However media security advisors warn that this message is not getting out as widely as it should. Many journalists are still unaware, or unconcerned, that their social media activities can be so easily tracked. Facebook is a particular offender, packed as it is with photos of families and holidays that are easily accessible.
"With the dawn of the internet, the flow of information sped up rapidly. Those being covered can now see the results of the coverage."
- The AP photography director Santiago Lyon
4. Freelancers and Finances
That technology is changing the way journalists cover the world in 2015 is beyond dispute. It is not much of an exaggeration to say that a reporter setting out with the latest model of iPhone has a similar capacity to the three-person news crews of years gone by who were weighed down with expensive, bulky equipment.
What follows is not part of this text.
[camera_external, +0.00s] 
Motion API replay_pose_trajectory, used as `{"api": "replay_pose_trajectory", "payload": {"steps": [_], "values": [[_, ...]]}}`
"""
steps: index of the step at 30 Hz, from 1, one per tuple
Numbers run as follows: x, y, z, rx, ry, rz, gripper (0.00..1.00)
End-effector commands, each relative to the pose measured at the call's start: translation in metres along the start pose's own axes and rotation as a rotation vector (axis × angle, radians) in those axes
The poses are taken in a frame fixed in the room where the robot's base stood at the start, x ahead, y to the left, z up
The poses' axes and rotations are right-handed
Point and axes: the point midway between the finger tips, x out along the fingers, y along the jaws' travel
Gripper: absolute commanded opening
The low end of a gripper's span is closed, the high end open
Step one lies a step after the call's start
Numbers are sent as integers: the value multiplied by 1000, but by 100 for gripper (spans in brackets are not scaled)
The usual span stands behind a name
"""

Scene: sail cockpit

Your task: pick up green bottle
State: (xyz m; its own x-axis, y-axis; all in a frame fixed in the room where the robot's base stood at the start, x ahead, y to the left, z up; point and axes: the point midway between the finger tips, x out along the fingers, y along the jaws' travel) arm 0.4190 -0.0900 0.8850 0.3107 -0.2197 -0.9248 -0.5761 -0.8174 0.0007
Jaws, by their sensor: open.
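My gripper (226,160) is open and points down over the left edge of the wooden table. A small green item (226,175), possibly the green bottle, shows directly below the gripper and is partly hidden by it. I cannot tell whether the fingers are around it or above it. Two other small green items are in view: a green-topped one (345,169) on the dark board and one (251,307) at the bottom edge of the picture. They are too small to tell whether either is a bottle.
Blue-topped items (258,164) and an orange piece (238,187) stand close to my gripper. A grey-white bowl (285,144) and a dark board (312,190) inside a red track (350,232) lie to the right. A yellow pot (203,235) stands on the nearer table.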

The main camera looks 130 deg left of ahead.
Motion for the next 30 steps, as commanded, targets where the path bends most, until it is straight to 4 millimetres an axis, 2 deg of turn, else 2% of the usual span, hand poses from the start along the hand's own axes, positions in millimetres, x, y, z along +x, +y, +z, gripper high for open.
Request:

Freelancers have seized the opportunities that technology has offered, and armed with inexpensive cameras and laptops - but often with little time for research and planning - have headed to danger zones to break into journalism.
One freelancer remembers taking a flight to Cairo, checking into a hotel near Tahrir Square from where she immediately began to cover the Arab Spring protests. She then moved on to the Libyan revolution where she said freelancers shared information, rooms and rides and no one cared (or asked) about press passes - or safety training - including the editors she pitched to.
Libya was notable, many respondents said, for the large numbers of ill-prepared young people who arrived to cover the story poorly informed about the country's history and culture. Many were attracted by Libya's proximity to Europe and relatively easy access both geographically and to the rebel combatants. And sadly that trend is continuing despite the high numbers of freelance casualties in recent years, including in Libya where the high profile deaths in Misrata of documentary maker and photographer Tim Hetherington and photographer Chris Hondros shook and shocked the industry.
"Freelancers are getting killed in far greater numbers than has ever happened in our history," said Salim Amin. "The entry level into journalism is not as expensive or restrictive as it used to be, and people who haven't been trained properly, who have a camera and a laptop, now call themselves journalists. They're not qualified to do this kind of work in conflict situations. They are pushing their luck."
With no real backing from a news organisation and competition from social media and user generated content, life for freelancers is generally quite tough, even more so in dangerous places. Some feel compelled to push themselves harder than those with staff contracts - often without any insurance, safety equipment or colleagues to watch their backs.
"If you don't have the backing of an organisation life is incredibly difficult, and you feel duty bound to take more risks," said Fran Unsworth, the director of the BBC World Service Group and an INSI board member.
So why do freelancers continue to flock to these dangerous places? Paula Slier said war reporting is the best way to get noticed and break into an industry that is hard to access otherwise. It is what she did in Lebanon.
"One of the best ways to make your name today is to send yourself into a war zone. A lot of them are young people with no security support, but they can make their names."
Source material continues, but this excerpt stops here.